What's interesting with Searle's Chinese Room Argument is that it's pretty obviously targetting machine learning models. Harnad was interested in showing that text alone is not enough, and that you need some real-world interaction. Searle's positionon the other hand is that no machine can nor will ever talk consciously. A machine learning model is just a series of operations applied one after the other—how could it have a mind of its own?
Now, since I still haven't had my fill of weird brainteasers, let me present you a third one to flip the perspective a bit. This one is from Jackson, by the way. This time, we don't kidnap a rando off the street: we kidnap baby Mary. Mary is for now very young; but she's bound to become a brilliant scientist. We're not complete monsters, so we promise to free her when she's learned everything there is to learn about human vision. We even give her access to a computer, with internet and all the e-books she might wish for. She can email us the experiments she wants to be done, and we email her back the results. But here's the twist: the room where we'll lock her in is in black and white. Her computer screen only displays hues of grey.
Here is Jackson's question: would Mary discover something about color by leaving her room? Jackson's position is that there is something that's not purely quantitative about color—Jackson calls these qualitative characteristics "qualia". Colors have to be perceived, and Mary would therefore learn something by seeing red for the first time. This obviously also applies to machine learning models: if there are such things as qualia, then no matter what quantitative data we feed to our models, that won't be enough.
Now, here's a fourth thought experiment on the topic (this time, much more recent), from Bender & Koller. We have Alice and Bob, two English speakers stranded on two islands. They have a telegraph wire running between their islands. To combat their loneliness, they wire each other every day to talk about what they did, and exchange survival tips. But they're not the only lonely people: meet the Super-Intelligent Octopus. It leaves deep under the see—so deep it never saw the light of the day. It has no knowledge of what's life like on these islands. But it is smart. Very smart. It's tapped in the wire, and listens in on Alice and Bob's daily exchanges. Can it ever learn to speak English? Would it be able to impersonate Bob well enough to fool Alice?
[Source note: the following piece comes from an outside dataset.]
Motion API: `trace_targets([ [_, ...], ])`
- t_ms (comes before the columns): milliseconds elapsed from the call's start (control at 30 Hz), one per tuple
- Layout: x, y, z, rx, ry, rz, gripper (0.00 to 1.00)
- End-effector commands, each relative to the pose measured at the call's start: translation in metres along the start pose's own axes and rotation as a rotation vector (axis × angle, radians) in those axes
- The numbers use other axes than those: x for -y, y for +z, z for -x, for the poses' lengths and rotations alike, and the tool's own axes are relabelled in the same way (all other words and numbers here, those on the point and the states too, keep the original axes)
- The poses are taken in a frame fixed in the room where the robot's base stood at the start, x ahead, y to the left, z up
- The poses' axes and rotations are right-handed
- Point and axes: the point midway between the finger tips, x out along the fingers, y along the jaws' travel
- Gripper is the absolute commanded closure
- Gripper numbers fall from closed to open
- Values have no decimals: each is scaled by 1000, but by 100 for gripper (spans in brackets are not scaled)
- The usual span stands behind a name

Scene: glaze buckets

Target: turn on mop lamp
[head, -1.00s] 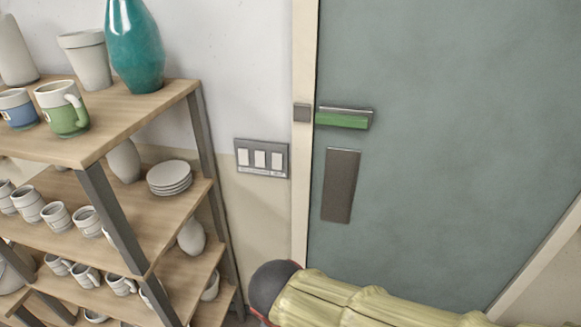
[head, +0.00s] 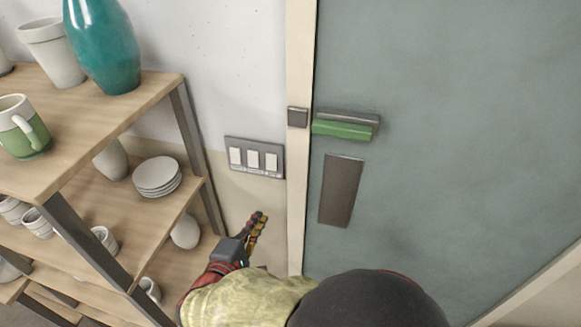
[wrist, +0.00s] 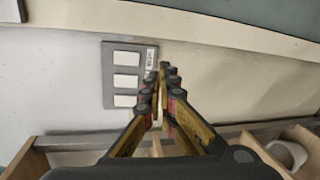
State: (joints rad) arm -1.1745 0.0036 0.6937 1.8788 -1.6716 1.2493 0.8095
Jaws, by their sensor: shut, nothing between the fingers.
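A grey switch panel (head: 254,157) with three white rocker switches is on the wall between the shelf and the door frame. A label strip runs under the switches, too small to read. The panel also shows in the wrist view (wrist: 126,75), turned on its side and just left of my fingertips. My gripper (head: 259,219) is shut and empty, below the panel and apart from it in the head view. It also shows in the wrist view (wrist: 164,76), fingers together and pointing toward the wall. No lamp is in view.
A wooden shelf (head: 150,90) with a teal vase (head: 103,45), mugs and stacked plates (head: 157,176) stands left of the panel. A grey-green door (head: 450,130) with a green handle (head: 343,129) is on the right. The wall around the panel is clear.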

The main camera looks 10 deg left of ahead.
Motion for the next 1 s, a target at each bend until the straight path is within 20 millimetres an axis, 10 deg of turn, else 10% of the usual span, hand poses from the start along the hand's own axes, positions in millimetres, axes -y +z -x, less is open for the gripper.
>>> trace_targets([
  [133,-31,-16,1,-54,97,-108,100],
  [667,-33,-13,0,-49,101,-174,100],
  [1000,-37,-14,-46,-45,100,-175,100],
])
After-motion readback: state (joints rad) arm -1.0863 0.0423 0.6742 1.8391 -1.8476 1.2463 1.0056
Bender & Koller suggest that it's impossible for the Octopus to successfully pose as Bob. It is certainly smart, and it only has to produce morse code. It will be able to imitate the daily greetings, or Bob's verbal ticks. But if Alice suddenly veers off into a new topic that hasn't been discussed before—say she plans to build a coconut catapult—then the Octopus won't be able to come up with any decent response, because it has no reliable analogue responses from Bob that it can imitate.
Obviously, in this last thought experiment, the machine learning model is personified by the Octopus. The really interesting bit of this last thought experiment is that it does away with the question of whether the model is conscious or not. Even if the model has a conscious mind of its own—which was one of Searle's core tenets—we may have qualms about whether what it says has anything to do with the real world. In short, Bender & Koller argue that imitation is not enough to produce meaningful speech. Some sort of semantic grounding—some way of relating words to objects, so to speak—is necessary.
Why are these thinking pumps interesting to my research? Interestingly, they apply to both dictionaries and word vectors—more generally they apply to any text-based model or semantic representations. It's also likely that you can formulate testable propositions out of these. If I'm interested in seeing whether vectors and dictionaries encode the same notion of meaning, then I'm also interested in seeing whether they struggle with the same issues. I'll talk a bit more about how specifically I'm looking into these questions in future posts.